Arment has reports of freshwater octopi in U.S. from the 20th and 21st centuries but most of the reports can be explained. None were recorded from Nevada. (6)

1 Gaff stick- A stick with a hook or barbed spear, for landing large fish Concise Oxford English Dictionary.(2008) p.581
2 The San Francisco Call. June 28 1896
3 The Shadowlands Sea Serpent page Tacoma Sea Monster 1893 http://theshadowlands.net/serpent2.htm

4 The San Francisco Call June 18 1899
5 The San Francisco Call June 25th 1908
6 Chad Arment Cryptozoology and the Investigation of Lesser Known Mystery Animals (2006 ) pp 71-89

I was going to present lyrics from Marrowbones by Steeleye Span but I`ve run out of time.Sorry!

Richy

1 comment:

Anonymous said...

It just so happens I was just working on reports of freshwater octopi; thanks for the Reno one, I had not heard that report before.

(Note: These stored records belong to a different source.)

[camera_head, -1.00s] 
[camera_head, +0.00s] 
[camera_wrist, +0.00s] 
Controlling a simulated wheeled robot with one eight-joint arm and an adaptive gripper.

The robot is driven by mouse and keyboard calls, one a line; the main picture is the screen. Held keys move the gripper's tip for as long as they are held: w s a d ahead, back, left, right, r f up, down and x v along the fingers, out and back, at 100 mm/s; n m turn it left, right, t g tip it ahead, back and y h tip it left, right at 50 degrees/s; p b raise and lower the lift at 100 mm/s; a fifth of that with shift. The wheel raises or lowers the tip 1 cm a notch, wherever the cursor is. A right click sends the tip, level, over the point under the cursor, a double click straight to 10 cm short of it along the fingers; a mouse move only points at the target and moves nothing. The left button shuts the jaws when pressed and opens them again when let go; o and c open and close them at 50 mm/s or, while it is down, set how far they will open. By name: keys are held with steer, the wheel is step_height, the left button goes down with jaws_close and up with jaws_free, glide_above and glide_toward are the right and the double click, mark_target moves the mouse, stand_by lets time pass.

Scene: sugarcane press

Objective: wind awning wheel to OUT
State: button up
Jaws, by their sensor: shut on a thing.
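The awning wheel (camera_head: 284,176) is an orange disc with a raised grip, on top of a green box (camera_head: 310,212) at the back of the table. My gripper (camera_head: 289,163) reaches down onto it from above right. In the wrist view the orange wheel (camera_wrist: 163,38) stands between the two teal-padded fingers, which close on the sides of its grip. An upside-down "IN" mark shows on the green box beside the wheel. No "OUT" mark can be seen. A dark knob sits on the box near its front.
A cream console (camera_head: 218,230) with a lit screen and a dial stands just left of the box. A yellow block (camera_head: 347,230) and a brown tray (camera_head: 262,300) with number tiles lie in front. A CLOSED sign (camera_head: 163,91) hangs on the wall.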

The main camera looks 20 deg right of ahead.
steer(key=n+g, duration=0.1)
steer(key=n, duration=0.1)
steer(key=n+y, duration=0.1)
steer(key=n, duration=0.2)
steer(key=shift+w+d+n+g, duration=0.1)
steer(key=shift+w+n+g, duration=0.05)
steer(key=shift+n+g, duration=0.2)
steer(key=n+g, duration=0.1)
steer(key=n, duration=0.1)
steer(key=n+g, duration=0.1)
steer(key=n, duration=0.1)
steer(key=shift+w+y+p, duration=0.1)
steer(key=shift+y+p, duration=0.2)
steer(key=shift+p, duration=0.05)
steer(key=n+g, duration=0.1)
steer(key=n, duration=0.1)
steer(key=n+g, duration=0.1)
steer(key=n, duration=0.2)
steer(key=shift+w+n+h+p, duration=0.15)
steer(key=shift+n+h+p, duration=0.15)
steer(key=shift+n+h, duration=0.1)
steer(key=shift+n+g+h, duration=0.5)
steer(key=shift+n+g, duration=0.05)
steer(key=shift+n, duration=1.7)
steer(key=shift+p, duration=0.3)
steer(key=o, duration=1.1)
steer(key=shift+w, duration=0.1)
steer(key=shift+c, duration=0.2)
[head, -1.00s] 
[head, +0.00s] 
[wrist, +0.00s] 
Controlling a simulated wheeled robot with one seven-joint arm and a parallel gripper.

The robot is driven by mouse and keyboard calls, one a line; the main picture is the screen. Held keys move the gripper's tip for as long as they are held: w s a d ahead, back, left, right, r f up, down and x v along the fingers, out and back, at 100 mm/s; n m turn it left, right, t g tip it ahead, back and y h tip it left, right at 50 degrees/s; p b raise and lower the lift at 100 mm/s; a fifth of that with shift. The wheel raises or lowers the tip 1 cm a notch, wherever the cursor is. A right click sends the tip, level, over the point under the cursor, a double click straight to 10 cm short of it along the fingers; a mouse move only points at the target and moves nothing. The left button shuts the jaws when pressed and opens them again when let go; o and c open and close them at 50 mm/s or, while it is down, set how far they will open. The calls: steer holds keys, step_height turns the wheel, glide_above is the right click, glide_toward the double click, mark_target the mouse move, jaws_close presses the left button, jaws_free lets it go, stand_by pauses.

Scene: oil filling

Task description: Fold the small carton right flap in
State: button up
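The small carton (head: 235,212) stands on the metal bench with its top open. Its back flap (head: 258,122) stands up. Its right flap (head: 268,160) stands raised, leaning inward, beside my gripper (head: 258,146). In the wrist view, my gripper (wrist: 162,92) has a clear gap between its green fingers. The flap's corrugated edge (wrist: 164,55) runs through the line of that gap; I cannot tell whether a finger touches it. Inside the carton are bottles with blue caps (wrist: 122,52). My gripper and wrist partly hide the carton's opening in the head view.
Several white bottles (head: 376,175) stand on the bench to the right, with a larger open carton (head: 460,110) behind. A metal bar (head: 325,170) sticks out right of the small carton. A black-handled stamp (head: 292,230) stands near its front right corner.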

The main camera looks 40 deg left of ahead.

There are several reports around Indiana whhere I live, several that are NOT on the books also.

Your first account is evidently a corpse already in some degree of decau but it obviously has the head of a beaked whale. The rest of the body seems to be deleted, sagging or has parts missing.

The Cook Islands report sounds interesting but it is probably another decayed shark-pseudoplesiosaur. I would not advise eating any such a thing.